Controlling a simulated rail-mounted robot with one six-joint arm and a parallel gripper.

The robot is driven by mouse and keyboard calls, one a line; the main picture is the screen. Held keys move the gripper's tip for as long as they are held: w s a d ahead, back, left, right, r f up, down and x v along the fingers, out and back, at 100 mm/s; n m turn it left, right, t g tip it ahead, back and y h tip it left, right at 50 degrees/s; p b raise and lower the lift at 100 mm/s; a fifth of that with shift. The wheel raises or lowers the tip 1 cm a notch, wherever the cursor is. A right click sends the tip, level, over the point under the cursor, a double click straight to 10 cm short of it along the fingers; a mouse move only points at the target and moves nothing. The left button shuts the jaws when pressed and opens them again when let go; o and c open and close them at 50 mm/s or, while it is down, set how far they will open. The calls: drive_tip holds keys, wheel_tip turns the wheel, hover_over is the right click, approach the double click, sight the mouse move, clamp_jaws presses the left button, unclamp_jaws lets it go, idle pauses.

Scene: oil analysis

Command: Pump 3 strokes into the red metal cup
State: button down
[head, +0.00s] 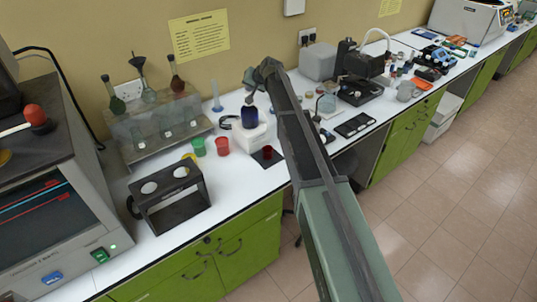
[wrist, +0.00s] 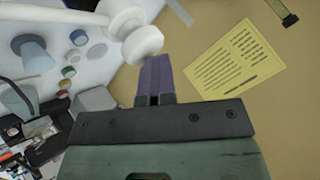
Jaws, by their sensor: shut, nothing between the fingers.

YOUR INSTRUCTIONS:
Give back word for word the lines from the one containing "State: button down" through the final line of the data above. Pictures are to be left out.

COMPLETE OUTPUT:
State: button down
[head, +0.00s] 
[wrist, +0.00s] 
Jaws, by their sensor: shut, nothing between the fingers.

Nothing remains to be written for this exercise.